[Begin]

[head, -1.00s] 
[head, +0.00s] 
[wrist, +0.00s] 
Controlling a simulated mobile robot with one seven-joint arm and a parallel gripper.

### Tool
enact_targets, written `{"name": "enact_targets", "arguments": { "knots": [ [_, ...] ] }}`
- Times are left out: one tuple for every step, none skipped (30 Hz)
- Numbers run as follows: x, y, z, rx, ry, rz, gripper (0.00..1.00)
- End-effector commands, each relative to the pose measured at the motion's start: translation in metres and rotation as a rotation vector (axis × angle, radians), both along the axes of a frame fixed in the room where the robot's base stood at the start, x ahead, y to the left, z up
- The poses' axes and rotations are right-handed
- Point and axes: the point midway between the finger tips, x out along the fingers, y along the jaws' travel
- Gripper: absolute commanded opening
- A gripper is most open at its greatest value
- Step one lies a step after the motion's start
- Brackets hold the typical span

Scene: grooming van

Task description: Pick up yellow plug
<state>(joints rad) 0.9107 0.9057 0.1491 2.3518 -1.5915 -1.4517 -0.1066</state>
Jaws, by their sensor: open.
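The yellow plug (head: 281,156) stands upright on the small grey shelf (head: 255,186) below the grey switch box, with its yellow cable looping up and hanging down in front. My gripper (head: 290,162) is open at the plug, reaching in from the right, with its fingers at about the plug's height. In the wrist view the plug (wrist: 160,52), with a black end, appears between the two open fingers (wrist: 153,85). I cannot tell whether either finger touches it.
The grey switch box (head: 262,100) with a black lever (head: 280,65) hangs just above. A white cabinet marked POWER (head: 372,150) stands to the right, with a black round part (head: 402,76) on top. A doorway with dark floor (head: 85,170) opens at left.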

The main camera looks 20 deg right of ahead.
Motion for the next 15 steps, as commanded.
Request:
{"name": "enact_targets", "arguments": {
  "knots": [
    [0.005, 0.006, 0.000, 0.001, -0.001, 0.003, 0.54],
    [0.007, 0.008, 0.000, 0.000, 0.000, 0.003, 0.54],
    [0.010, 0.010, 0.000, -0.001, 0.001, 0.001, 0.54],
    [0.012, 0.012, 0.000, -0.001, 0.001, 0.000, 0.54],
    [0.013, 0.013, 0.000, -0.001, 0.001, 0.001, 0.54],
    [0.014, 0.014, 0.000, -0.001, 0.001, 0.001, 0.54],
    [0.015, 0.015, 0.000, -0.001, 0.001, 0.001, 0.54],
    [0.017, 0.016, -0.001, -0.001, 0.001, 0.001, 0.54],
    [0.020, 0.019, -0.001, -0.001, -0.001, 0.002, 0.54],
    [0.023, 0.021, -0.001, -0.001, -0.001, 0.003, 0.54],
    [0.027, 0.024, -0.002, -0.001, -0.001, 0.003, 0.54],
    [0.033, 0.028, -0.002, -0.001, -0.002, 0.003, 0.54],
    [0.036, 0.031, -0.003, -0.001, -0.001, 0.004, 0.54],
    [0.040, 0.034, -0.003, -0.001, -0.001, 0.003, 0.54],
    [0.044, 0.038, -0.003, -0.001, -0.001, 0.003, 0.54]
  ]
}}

[End]

Please restate the whole listing word for word.

▶ _ANSWER TO THIS PROBLEM_:
[head, -1.00s] 
[head, +0.00s] 
[wrist, +0.00s] 
Controlling a simulated mobile robot with one seven-joint arm and a parallel gripper.

### Tool
enact_targets, written `{"name": "enact_targets", "arguments": { "knots": [ [_, ...] ] }}`
- Times are left out: one tuple for every step, none skipped (30 Hz)
- Numbers run as follows: x, y, z, rx, ry, rz, gripper (0.00..1.00)
- End-effector commands, each relative to the pose measured at the motion's start: translation in metres and rotation as a rotation vector (axis × angle, radians), both along the axes of a frame fixed in the room where the robot's base stood at the start, x ahead, y to the left, z up
- The poses' axes and rotations are right-handed
- Point and axes: the point midway between the finger tips, x out along the fingers, y along the jaws' travel
- Gripper: absolute commanded opening
- A gripper is most open at its greatest value
- Step one lies a step after the motion's start
- Brackets hold the typical span

Scene: grooming van

Task description: Pick up yellow plug
<state>(joints rad) 0.9107 0.9057 0.1491 2.3518 -1.5915 -1.4517 -0.1066</state>
Jaws, by their sensor: open.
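The yellow plug (head: 281,156) stands upright on the small grey shelf (head: 255,186) below the grey switch box, with its yellow cable looping up and hanging down in front. My gripper (head: 290,162) is open at the plug, reaching in from the right, with its fingers at about the plug's height. In the wrist view the plug (wrist: 160,52), with a black end, appears between the two open fingers (wrist: 153,85). I cannot tell whether either finger touches it.
The grey switch box (head: 262,100) with a black lever (head: 280,65) hangs just above. A white cabinet marked POWER (head: 372,150) stands to the right, with a black round part (head: 402,76) on top. A doorway with dark floor (head: 85,170) opens at left.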

The main camera looks 20 deg right of ahead.
Motion for the next 15 steps, as commanded.
Request:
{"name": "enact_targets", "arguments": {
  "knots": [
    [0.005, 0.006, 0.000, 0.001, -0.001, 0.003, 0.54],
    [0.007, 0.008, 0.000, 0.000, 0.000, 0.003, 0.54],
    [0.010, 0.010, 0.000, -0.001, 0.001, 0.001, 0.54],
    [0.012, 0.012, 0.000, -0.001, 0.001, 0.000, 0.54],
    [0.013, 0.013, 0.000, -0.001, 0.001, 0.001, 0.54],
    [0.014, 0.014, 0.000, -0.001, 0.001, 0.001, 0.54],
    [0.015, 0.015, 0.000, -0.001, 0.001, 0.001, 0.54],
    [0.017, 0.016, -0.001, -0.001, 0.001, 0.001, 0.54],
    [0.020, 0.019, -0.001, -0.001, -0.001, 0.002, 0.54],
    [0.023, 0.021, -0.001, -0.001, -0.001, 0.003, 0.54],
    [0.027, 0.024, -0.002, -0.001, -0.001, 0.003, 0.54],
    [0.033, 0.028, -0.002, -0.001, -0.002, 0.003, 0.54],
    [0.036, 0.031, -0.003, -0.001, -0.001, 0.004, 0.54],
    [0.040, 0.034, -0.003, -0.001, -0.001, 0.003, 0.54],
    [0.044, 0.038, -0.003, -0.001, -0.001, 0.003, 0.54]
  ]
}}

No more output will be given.